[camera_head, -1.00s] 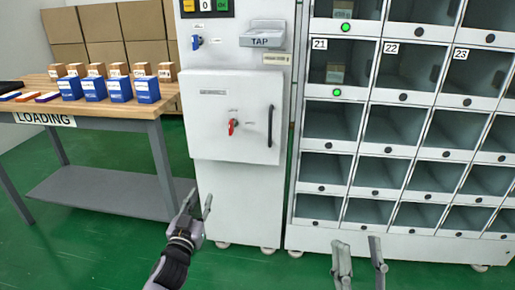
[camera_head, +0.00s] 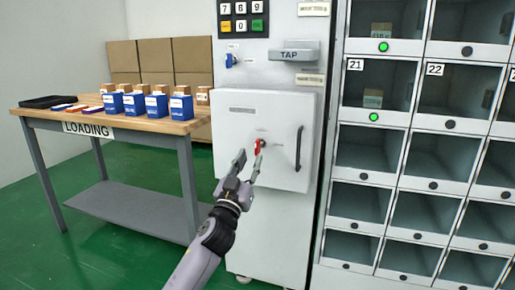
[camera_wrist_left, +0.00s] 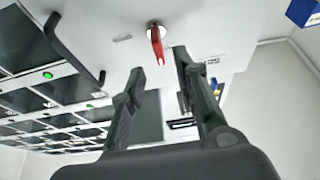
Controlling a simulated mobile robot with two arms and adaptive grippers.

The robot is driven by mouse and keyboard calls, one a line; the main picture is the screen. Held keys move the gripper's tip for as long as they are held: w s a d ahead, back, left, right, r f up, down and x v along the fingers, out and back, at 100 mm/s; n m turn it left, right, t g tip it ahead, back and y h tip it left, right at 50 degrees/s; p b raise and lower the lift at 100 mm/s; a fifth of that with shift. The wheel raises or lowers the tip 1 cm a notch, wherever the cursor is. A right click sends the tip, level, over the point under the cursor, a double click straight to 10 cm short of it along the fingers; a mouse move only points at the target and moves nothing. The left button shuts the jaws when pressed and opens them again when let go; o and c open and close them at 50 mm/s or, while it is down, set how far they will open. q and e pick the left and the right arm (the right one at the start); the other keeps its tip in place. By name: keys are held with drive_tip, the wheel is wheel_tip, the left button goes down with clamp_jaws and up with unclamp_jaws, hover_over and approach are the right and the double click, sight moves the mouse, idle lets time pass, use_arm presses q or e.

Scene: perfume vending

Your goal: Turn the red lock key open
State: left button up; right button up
----------------------------------------
WHAT YOU NEED TO DO: Begin at the top of the material above and output each line exactly, stopping after the line that holds "Controlling a simulated". Leave out pictures.

CORRECT OUTPUT:
[camera_head, -1.00s] 
[camera_head, +0.00s] 
[camera_wrist_left, +0.00s] 
Controlling a simulated mobile robot with two arms and adaptive grippers.

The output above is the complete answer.